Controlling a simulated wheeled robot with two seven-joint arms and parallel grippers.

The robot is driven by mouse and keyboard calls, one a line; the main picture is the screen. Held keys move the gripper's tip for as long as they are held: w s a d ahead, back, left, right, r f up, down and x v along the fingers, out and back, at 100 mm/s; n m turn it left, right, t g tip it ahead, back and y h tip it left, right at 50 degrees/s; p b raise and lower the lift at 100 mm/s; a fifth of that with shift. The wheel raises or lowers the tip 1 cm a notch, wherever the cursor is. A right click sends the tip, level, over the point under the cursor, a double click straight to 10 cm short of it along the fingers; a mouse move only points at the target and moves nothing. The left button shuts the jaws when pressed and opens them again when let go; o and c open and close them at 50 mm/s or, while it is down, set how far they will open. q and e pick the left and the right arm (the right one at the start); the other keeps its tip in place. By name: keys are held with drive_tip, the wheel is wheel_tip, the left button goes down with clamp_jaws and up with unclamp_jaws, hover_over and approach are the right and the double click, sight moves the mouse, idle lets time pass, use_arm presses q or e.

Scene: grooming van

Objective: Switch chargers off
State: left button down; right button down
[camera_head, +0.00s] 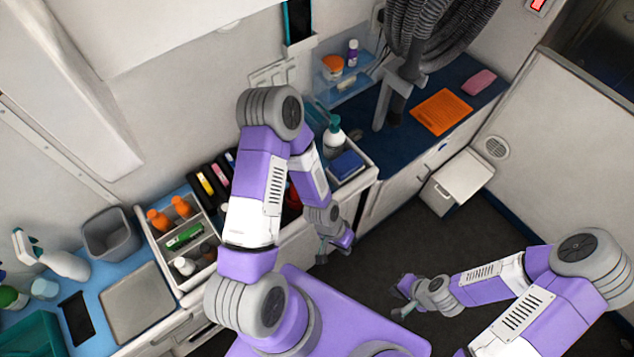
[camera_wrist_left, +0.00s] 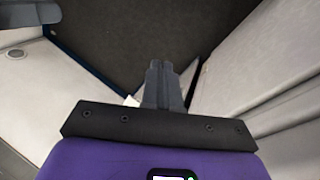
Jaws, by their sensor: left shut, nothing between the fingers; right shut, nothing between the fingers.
- - -
(SHORT EXERCISE) Exclude the pictures. Write out the remaining data exactly.

(FINAL RESULT)
Controlling a simulated wheeled robot with two seven-joint arms and parallel grippers.

The robot is driven by mouse and keyboard calls, one a line; the main picture is the screen. Held keys move the gripper's tip for as long as they are held: w s a d ahead, back, left, right, r f up, down and x v along the fingers, out and back, at 100 mm/s; n m turn it left, right, t g tip it ahead, back and y h tip it left, right at 50 degrees/s; p b raise and lower the lift at 100 mm/s; a fifth of that with shift. The wheel raises or lowers the tip 1 cm a notch, wherever the cursor is. A right click sends the tip, level, over the point under the cursor, a double click straight to 10 cm short of it along the fingers; a mouse move only points at the target and moves nothing. The left button shuts the jaws when pressed and opens them again when let go; o and c open and close them at 50 mm/s or, while it is down, set how far they will open. q and e pick the left and the right arm (the right one at the start); the other keeps its tip in place. By name: keys are held with drive_tip, the wheel is wheel_tip, the left button goes down with clamp_jaws and up with unclamp_jaws, hover_over and approach are the right and the double click, sight moves the mouse, idle lets time pass, use_arm presses q or e.

Scene: grooming van

Objective: Switch chargers off
State: left button down; right button down
[camera_head, +0.00s] 
[camera_wrist_left, +0.00s] 
Jaws, by their sensor: left shut, nothing between the fingers; right shut, nothing between the fingers.

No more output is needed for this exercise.